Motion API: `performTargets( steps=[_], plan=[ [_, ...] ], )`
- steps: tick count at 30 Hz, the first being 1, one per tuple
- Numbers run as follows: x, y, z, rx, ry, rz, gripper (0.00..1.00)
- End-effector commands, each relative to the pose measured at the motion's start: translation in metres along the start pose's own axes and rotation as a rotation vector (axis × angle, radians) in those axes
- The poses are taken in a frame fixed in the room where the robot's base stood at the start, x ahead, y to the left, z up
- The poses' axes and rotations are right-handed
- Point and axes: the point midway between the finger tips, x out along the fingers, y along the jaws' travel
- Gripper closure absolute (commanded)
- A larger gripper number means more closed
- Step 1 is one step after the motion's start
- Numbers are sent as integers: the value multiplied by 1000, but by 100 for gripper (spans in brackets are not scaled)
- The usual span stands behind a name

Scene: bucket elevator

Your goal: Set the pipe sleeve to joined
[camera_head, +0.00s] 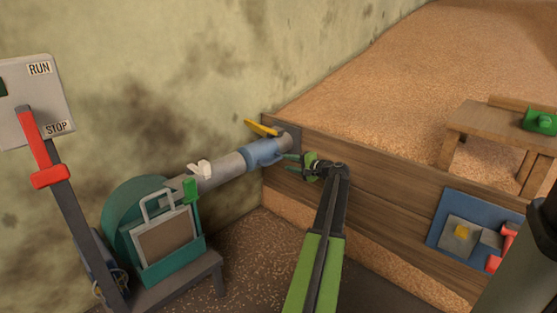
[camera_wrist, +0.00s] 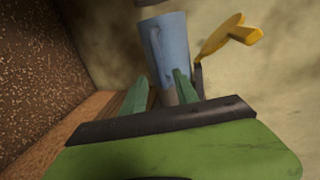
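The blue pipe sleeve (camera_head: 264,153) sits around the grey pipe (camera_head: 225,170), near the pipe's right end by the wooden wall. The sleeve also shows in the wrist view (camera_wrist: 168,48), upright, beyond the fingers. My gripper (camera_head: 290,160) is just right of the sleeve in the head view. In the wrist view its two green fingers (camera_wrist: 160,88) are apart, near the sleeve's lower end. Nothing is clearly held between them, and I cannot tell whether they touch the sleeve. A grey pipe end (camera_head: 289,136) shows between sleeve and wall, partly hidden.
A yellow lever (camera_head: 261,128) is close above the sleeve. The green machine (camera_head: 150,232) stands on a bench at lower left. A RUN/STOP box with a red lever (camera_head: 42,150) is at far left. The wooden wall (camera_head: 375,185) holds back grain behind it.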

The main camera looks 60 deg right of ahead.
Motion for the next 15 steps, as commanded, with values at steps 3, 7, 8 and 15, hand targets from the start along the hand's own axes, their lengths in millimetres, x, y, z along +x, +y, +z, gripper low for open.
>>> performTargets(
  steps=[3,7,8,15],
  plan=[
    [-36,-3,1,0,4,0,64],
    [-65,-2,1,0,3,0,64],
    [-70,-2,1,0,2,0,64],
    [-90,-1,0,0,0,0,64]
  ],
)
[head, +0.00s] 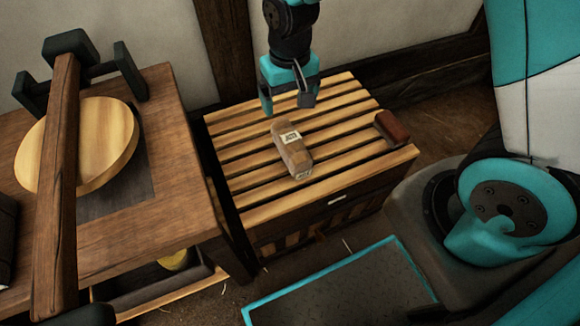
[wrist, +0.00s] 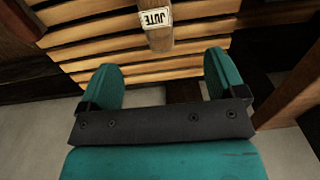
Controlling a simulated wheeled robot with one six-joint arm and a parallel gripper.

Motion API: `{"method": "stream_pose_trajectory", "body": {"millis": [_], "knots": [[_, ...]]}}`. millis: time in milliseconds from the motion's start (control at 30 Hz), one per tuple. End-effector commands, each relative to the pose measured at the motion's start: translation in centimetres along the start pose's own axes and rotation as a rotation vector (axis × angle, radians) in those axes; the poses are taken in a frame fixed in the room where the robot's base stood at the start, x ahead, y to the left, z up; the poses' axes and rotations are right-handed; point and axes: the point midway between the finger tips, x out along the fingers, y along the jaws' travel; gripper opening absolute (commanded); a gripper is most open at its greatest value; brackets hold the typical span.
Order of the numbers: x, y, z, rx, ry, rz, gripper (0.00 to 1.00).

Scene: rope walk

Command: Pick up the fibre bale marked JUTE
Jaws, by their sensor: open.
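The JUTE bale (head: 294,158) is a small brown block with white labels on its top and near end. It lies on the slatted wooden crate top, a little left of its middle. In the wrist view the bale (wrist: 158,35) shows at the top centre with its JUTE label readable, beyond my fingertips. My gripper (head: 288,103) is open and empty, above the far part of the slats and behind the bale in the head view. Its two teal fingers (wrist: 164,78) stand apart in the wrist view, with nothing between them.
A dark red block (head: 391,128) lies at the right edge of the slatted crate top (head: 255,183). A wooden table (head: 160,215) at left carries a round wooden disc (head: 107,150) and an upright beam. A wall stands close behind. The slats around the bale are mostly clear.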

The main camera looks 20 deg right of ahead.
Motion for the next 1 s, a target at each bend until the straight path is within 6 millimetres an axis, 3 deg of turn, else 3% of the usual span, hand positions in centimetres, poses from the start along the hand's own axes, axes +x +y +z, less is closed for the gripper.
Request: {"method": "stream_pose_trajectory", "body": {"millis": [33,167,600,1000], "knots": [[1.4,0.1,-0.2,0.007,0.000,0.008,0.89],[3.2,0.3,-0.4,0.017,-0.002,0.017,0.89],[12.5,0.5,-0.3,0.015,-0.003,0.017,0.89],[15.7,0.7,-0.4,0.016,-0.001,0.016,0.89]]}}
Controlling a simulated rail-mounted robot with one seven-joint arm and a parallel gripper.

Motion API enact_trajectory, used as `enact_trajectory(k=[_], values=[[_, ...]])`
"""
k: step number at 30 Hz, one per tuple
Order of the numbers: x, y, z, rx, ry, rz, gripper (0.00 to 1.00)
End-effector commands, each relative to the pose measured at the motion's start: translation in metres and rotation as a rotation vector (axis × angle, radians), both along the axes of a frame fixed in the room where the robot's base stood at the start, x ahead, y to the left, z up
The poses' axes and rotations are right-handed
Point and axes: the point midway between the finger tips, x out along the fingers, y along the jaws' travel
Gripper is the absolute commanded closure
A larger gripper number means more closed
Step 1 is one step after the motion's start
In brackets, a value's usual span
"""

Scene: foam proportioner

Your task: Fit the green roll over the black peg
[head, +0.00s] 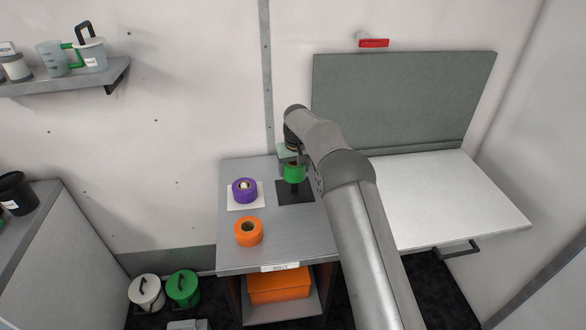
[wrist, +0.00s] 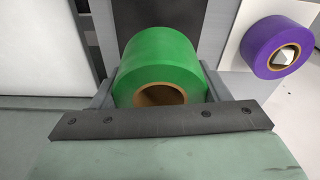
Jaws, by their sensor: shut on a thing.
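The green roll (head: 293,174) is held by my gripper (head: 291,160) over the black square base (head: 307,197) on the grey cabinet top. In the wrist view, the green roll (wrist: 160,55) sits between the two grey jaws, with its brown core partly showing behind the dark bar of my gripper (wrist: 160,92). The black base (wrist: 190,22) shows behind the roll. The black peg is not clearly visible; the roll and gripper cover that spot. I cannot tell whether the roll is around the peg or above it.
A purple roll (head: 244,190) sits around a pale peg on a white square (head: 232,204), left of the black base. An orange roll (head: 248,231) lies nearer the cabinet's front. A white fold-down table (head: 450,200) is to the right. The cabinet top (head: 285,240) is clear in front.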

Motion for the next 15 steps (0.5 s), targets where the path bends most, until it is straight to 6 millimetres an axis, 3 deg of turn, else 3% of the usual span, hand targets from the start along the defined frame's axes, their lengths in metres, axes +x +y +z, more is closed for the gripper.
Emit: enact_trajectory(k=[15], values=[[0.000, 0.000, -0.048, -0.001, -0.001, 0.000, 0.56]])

- TO DO:
For the listing above, identify each line bearing "stood".

- RESPONSE:
- The poses are taken in a frame fixed in the room where the robot's base stood at the start, x ahead, y to the left, z up
Motion API: `{"method": "stream_pose_trajectory", "body": {"millis": [_], "knots": [[_, ...]]}}`. millis: time in milliseconds from the motion's start (control at 30 Hz), one per tuple. End-effector commands, each relative to the pose measured at the motion's start: translation in centimetres along the start pose's own axes and rotation as a rotation vector (axis × angle, radians) in those axes; the poses are taken in a frame fixed in the room where the robot's base stood at the start, x ahead, y to the left, z up; the poses' axes and rotations are right-handed; point and axes: the point midway between the finger tips, x out along the fingers, y along the jaws' travel; gripper opening absolute (commanded); a gripper is most open at its greatest value; brackets hold the typical span.
End-effector commands, each relative to the pose measured at the motion's start: translation in metres and rotation as a rotation vector (axis × angle, radians), both along the axes of a frame fixed in the room where the robot's base stood at the start, x ahead, y to the left, z up

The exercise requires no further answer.